• [Written task] Leaving the pictures aside, transcribe every line below exactly.
⁂
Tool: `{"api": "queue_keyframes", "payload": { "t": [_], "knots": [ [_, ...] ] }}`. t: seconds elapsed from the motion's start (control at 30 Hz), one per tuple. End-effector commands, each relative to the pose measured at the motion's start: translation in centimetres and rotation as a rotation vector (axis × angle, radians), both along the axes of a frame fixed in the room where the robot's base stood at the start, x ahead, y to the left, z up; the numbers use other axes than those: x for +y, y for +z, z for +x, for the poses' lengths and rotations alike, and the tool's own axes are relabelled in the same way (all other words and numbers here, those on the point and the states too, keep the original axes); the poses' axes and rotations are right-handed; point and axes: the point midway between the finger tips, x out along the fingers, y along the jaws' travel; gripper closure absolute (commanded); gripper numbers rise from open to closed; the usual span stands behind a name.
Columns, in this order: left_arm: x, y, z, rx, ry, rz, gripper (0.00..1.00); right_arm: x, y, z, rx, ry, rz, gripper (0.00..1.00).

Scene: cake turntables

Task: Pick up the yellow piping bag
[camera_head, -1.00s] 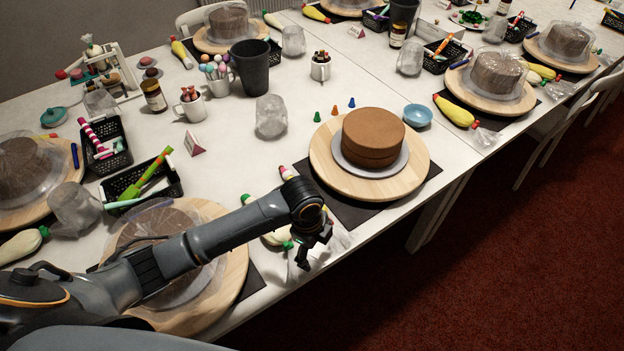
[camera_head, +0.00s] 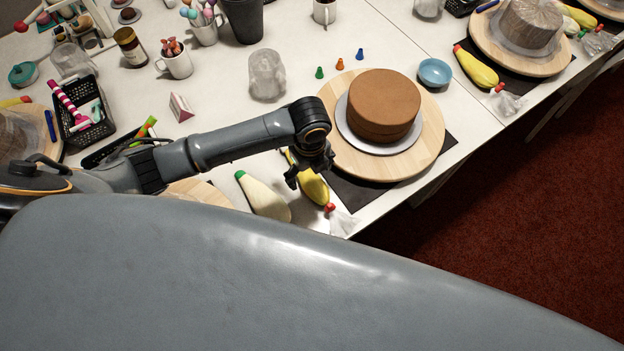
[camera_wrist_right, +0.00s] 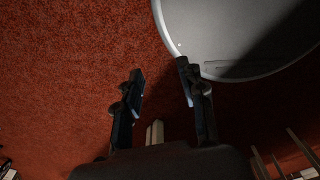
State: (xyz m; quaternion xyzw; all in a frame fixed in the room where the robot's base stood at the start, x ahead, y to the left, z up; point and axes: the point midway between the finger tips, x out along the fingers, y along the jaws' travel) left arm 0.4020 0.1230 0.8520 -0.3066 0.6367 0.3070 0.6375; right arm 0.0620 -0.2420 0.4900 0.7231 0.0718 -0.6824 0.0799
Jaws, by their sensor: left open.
⁂
• [Correct response]
Tool: `{"api": "queue_keyframes", "payload": { "t": [_], "knots": [ [_, ...] ] }}`. t: seconds elapsed from the motion's start (control at 30 Hz), one per tuple. End-effector commands, each relative to the pose measured at the motion's start: translation in centimetres and rotation as a rotation vector (axis × angle, radians), both along the axes of a frame fixed in the room where the robot's base stood at the start, x ahead, y to the left, z up; the numbers use other axes than those: x for +y, y for +z, z for +x, for the poses' lengths and rotations alike, and the tool's own axes are relabelled in the same way (all other words and numbers here, those on the point and the states too, keep the original axes); the poses' axes and rotations are right-handed; point and axes: the point midway between the finger tips, x out along the fingers, y along the jaws' travel; gripper closure absolute (commanded); gripper numbers rise from open to closed; the usual span stands behind a name.
Columns, in this order: left_arm: x, y, z, rx, ry, rz, gripper (0.00..1.00); right_arm: x, y, z, rx, ry, rz, gripper (0.00..1.00).

Scene: cake turntables

Task: Pick up the yellow piping bag
[camera_head, -1.00s] 
[camera_head, +0.00s] 
[camera_wrist_right, +0.00s] 
State: (xyz m; quaternion xyzw; all in a frame fixed in the room where the robot's base stood at the start, x ahead, y to the left, z up; point and axes: the point midway between the finger tips, x out along the fingers, y along the jaws' travel) left arm 0.4020 0.1230 0.8520 -0.3066 0.6367 0.3070 0.6375; right arm 0.0620 -0.2420 0.4900 0.7231 0.0718 -0.6824 0.0799
Jaws, by their sensor: left open.

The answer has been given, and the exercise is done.